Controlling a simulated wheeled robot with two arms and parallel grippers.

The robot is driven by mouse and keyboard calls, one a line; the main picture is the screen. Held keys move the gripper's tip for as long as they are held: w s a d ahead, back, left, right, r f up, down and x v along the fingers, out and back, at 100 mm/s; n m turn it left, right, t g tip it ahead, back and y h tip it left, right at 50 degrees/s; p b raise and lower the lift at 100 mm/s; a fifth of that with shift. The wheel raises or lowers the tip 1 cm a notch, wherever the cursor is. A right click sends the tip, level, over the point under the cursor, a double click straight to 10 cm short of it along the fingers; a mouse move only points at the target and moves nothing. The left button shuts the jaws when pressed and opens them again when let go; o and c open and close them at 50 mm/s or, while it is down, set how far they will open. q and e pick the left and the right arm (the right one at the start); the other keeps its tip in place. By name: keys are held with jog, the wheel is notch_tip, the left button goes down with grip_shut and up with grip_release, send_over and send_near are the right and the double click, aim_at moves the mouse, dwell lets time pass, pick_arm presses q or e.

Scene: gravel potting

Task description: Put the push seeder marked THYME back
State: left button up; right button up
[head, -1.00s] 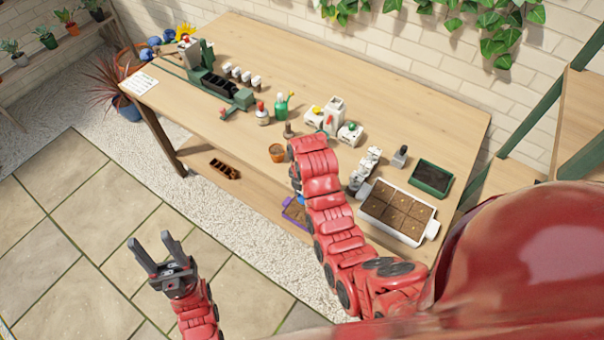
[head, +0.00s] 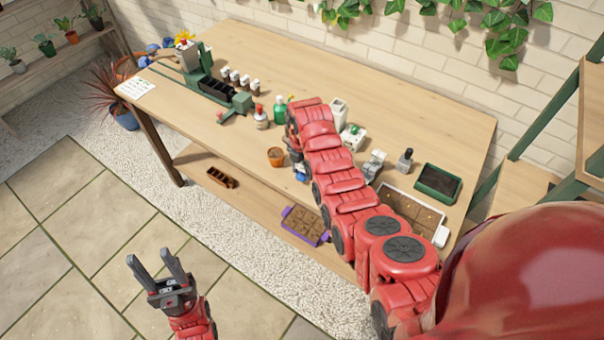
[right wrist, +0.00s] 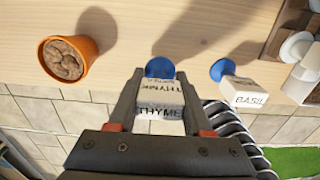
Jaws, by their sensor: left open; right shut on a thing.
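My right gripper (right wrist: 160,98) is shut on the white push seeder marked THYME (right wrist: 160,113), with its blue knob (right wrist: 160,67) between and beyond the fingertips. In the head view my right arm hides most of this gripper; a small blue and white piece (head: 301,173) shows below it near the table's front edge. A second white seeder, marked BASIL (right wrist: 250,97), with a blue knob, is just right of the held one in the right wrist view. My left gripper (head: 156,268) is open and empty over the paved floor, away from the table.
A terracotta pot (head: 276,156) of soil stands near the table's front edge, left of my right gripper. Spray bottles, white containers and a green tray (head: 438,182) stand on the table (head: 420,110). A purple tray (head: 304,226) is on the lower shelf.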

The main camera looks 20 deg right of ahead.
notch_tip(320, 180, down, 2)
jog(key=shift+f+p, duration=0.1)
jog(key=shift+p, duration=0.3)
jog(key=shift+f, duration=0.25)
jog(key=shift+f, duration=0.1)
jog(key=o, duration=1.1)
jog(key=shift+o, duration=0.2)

=-=-=-=-=

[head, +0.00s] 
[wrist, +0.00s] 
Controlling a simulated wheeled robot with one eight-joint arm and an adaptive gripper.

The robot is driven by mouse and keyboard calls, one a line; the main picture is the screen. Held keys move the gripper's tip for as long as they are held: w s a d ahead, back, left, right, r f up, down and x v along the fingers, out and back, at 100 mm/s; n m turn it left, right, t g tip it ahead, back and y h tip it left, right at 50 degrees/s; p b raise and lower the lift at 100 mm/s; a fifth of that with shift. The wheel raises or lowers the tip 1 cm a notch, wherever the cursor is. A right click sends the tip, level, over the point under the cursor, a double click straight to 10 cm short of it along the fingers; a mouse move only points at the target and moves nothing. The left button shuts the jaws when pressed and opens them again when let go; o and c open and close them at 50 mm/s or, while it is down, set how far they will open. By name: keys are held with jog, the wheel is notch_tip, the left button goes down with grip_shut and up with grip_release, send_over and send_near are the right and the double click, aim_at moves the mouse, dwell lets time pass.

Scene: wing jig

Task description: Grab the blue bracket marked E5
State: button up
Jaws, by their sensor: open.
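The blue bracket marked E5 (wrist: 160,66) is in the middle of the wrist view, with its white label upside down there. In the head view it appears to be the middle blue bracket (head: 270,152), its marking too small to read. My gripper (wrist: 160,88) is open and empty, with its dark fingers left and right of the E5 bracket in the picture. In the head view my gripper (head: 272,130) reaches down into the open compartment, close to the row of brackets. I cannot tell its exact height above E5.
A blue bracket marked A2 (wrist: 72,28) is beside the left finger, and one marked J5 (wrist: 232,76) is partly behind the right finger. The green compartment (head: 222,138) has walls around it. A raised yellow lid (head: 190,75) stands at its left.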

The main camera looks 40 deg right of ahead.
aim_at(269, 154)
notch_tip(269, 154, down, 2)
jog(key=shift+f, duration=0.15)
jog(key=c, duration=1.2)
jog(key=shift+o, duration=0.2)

=-=-=-=-=

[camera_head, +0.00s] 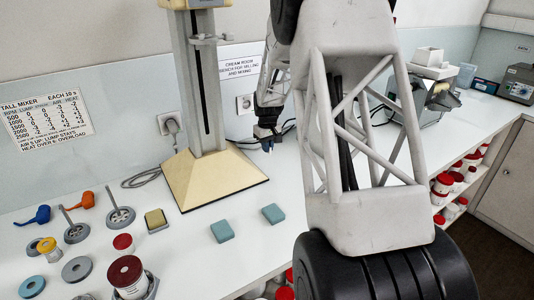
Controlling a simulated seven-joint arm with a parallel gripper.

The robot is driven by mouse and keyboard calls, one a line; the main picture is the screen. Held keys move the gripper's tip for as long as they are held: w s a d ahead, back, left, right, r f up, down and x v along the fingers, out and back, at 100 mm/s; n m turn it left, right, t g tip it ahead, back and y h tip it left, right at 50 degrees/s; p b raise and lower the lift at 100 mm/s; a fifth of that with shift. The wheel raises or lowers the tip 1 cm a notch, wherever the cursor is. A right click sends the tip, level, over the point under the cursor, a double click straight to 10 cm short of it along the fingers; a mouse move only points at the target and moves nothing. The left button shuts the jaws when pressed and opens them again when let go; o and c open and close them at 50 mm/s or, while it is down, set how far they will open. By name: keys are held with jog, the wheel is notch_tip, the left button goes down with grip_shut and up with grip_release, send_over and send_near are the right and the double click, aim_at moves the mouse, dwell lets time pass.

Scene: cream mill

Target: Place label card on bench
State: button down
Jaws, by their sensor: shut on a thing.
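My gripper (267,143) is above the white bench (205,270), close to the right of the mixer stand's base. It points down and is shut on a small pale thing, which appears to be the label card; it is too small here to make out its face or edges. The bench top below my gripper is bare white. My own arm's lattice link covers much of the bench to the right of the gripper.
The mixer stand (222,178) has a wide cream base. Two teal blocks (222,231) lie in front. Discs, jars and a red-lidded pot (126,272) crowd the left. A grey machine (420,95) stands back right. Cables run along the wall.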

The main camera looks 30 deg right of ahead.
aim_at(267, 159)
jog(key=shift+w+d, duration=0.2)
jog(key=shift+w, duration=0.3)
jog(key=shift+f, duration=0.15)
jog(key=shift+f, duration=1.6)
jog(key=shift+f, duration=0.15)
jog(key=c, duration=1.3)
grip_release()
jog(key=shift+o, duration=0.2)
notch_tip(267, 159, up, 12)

=-=-=-=-=

** Instructions to follow **
List all lines in the material containing the string "Task".

** Full response **
Task description: Put the push seeder marked THYME back
Task description: Grab the blue bracket marked E5

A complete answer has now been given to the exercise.